Bastards are not named for where they are born but where they are raised.
Remember, Ned is claiming that Jon is his own child. While he was physically born outside of the North, he was brought to live in the North by a Northman. It has more to do with who the bastard was born to and where they live then where they are actually born.
Explanation of Bastard Naming:
Each of the nine constituent regions of the Seven Kingdoms have bastard surnames decreed by custom, not law. Bastards with a high-born parent are given these surnames to hold them apart from their fathers' houses. The parents may give a bastard a different surname if they wish, e.g. Tyrion Tanner. Bastards with no known relation to a noble house have no surname, like other smallfolk.
Examples of bastard naming:
The surname a bastard received appears to be connected to the location the child is raised, though this is not a consistent rule. Because of this, bastards who are half-siblings might have different surnames. For example, King Robert I Baratheon's eldest bastard, born in the Vale, is called Mya Stone, while his bastard from the Stormlands (fathered on a noblewoman from the Reach) is called Edric Storm.
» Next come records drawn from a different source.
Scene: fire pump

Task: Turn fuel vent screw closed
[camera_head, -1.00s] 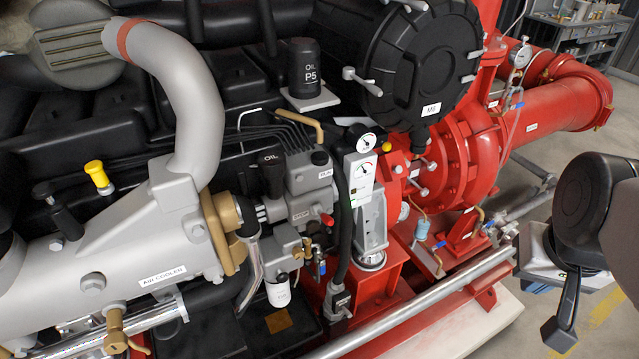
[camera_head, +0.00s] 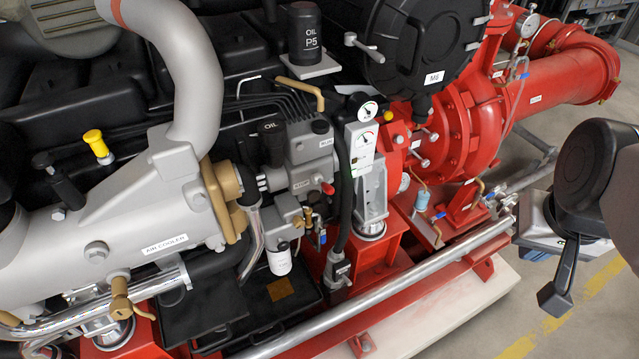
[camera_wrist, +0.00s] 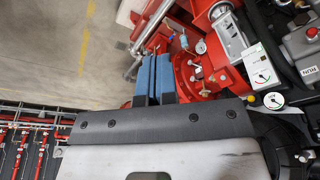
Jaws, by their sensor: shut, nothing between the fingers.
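My gripper (camera_wrist: 154,62) shows in the wrist view as two blue-padded fingers side by side, shut and empty. They are over the red pump side and the floor edge, touching nothing that I can make out. In the head view, dark parts of my arm hang at the right edge, well right of the engine's fuel parts. A small brass fitting (camera_head: 308,218) sits beside the white filter (camera_head: 280,260) at the engine's lower middle. It may be the fuel vent screw, but no readable label confirms this.
A silver rail (camera_head: 390,285) crosses in front. Open floor (camera_head: 590,310) lies at right.

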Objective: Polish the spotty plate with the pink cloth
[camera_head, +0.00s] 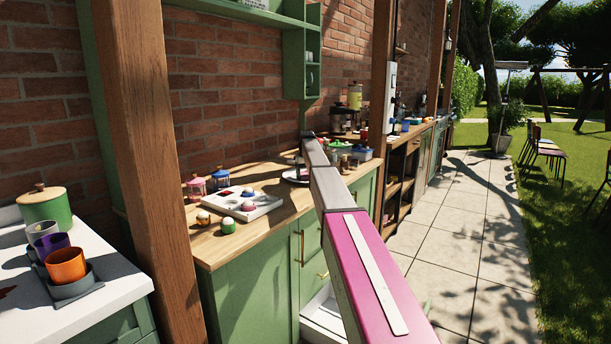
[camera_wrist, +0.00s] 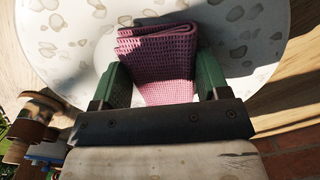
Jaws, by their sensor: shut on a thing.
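The spotty plate (camera_wrist: 90,45) is white with grey-brown spots and fills the upper part of the wrist view. In the head view a small part of the plate (camera_head: 292,178) shows on the wooden counter, mostly hidden behind my arm. My gripper (camera_wrist: 160,70) is over the plate, its green fingers on either side of the folded pink waffle cloth (camera_wrist: 155,48). It is shut on the cloth. The cloth lies over the plate's middle area and appears to touch it, though the exact contact is hidden.
The wooden counter (camera_head: 262,188) carries a white tray (camera_head: 240,203) with small pots, and jars (camera_head: 196,188) by the brick wall. Plastic tubs (camera_head: 361,152) stand beyond my arm. A wooden post (camera_head: 150,150) rises at the left, beside a white counter with cups (camera_head: 66,265).

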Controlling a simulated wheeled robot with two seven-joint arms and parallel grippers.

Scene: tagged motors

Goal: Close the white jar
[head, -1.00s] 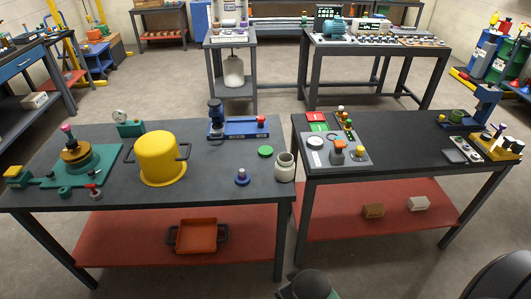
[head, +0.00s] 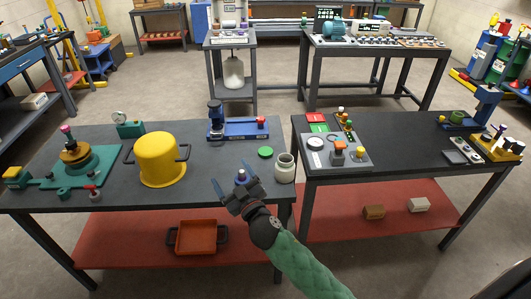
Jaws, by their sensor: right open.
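The white jar (head: 285,168) stands upright and open-topped near the right end of the left table (head: 120,201). A green disc (head: 265,152), which looks like a lid, lies flat on the table just behind and left of the jar. My right gripper (head: 229,185) is open over the front edge area of this table, left of the jar. My left gripper is not in view.
A yellow pot (head: 160,160) stands left of my gripper. A blue fixture (head: 238,128) is behind the green disc. The right table holds a control panel (head: 322,156) with buttons. The table top between pot and disc is clear.

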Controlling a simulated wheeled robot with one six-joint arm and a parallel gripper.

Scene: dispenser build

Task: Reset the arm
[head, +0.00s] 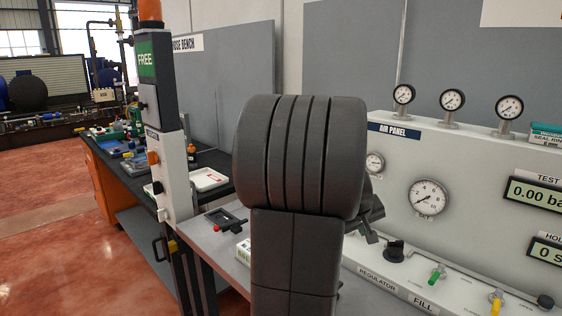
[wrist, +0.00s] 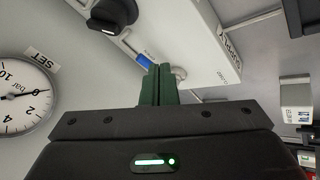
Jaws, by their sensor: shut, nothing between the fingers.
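My gripper shows in the wrist view (wrist: 158,84), with its two green fingers shut together and nothing held between them. In that view it is close to the air panel, near a blue-marked valve (wrist: 145,60) and the black regulator knob (wrist: 112,14). In the head view my dark arm stands upright in the middle and hides part of the air panel (head: 455,160). The gripper itself is mostly hidden behind the arm there.
The panel carries a large gauge (head: 428,198), a regulator knob (head: 394,251), a green valve handle (head: 437,272) and a yellow one (head: 496,300). A grey post with a FREE sign (head: 147,60) stands left. A dark bench (head: 125,170) holds several items. Red floor (head: 50,240) is clear at left.

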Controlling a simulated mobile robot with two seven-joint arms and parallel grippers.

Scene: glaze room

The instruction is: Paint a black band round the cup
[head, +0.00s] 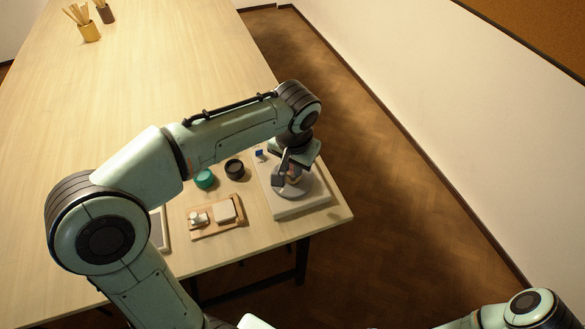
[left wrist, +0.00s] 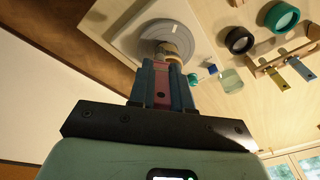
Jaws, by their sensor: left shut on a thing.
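My left gripper (head: 287,176) is over the round grey turntable (head: 296,187) at the table's near right corner. In the left wrist view the gripper (left wrist: 162,72) is shut on a reddish tool (left wrist: 162,88), with its fingers on either side. A pale, tan cup-like piece (left wrist: 170,48) shows beyond the fingertips, on the turntable (left wrist: 150,32). The fingers partly hide it, so I cannot tell whether the tool touches it. No black band is discernible. A black pot (head: 234,169) and a green pot (head: 204,179) stand left of the turntable. My right gripper is out of view.
The turntable is on a pale slab (head: 303,206). A small blue item (head: 261,155) is by it. A wooden tray (head: 232,230) holds pale pieces. A wooden rack (left wrist: 258,73) bears yellow and blue tools. Pots of sticks (head: 89,32) stand far back; the table's middle is clear.

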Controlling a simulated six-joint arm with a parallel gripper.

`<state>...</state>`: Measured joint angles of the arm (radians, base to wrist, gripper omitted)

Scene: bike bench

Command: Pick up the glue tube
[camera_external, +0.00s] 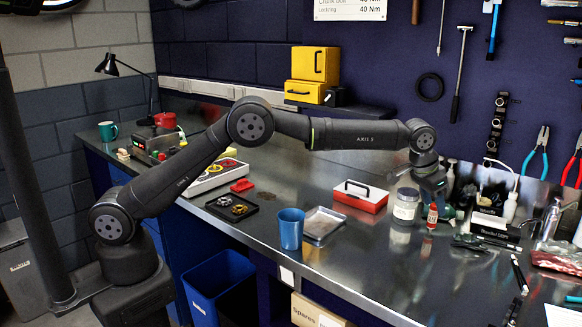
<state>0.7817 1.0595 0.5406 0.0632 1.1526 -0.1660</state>
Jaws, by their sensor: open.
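A small upright red item with a pale top (432,216), which looks like the glue tube, stands on the metal bench right of the middle. It is too small for me to read any label. My gripper (437,197) points down close above and slightly right of this item. The jaws are open. The fingertips are dark and hard to make out against the clutter behind them. I cannot tell whether they touch the item.
A blue cup (291,229) and a metal tray (324,223) sit nearer the front. Bottles and tools crowd the right. The front bench middle is clear.

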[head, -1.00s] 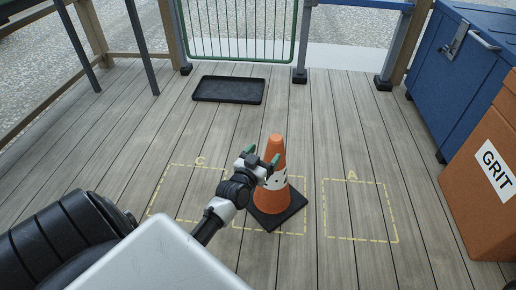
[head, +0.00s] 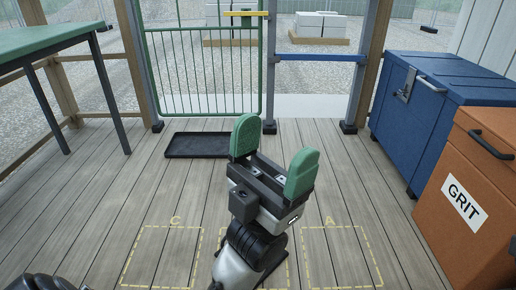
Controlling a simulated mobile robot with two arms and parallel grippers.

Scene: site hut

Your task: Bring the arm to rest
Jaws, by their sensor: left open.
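My left gripper (head: 272,156) is in the middle of the head view, raised close to the camera. Its two green fingertips are apart, with nothing between them. My left arm comes up from the bottom edge and hides the middle dashed square on the floor. The orange cone is not visible now; my arm covers the area where it showed before. My right gripper is not in view.
Dashed squares C (head: 160,256) and A (head: 342,256) on the deck look empty. A black tray (head: 197,145) lies before the green gate (head: 203,75). A green table (head: 45,42) stands left; a blue chest (head: 436,105) and orange grit bin (head: 470,205) stand right.

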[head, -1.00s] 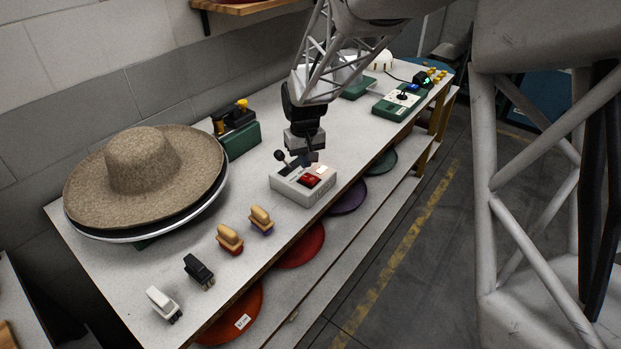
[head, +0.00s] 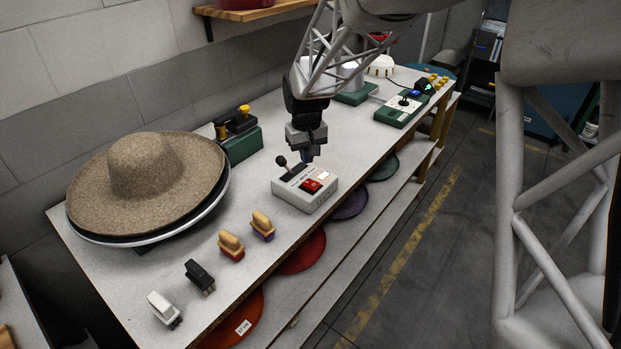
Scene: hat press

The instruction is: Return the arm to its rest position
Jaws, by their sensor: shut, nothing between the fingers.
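My gripper (head: 306,157) points down over the white table (head: 130,281), just behind a grey control box (head: 304,193). The box has a black-knobbed lever, a red switch and a pale lit button. My gripper is shut and empty. In this view its fingertips are close to the box's back edge; I cannot tell whether they touch it. My arm comes down from the top of the picture.
A brown felt hat (head: 147,169) lies on a round plate at the left. Several brushes, one of them black (head: 199,276), line the front edge. A green-based device (head: 238,138) stands behind. A green control box (head: 401,108) is at the far right. Coloured discs lie on the shelf below.
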However, whilst Aegor Rivers was raised at Stone Hedge in the Riverlands, his half-brother Brynden, was also called Rivers, despite having lived at least the first few years of his life with his mother at King's Landing in the Crownlands.
So it would have depended on which parent took custody of Jon.
If it had been Rhaegar, Jon would have likely been a Waters since Rhaegar would have taken him back to the Crownlands.
If it had been Lyanna, Jon would have likely still been a Snow since he would have been brought back to the North.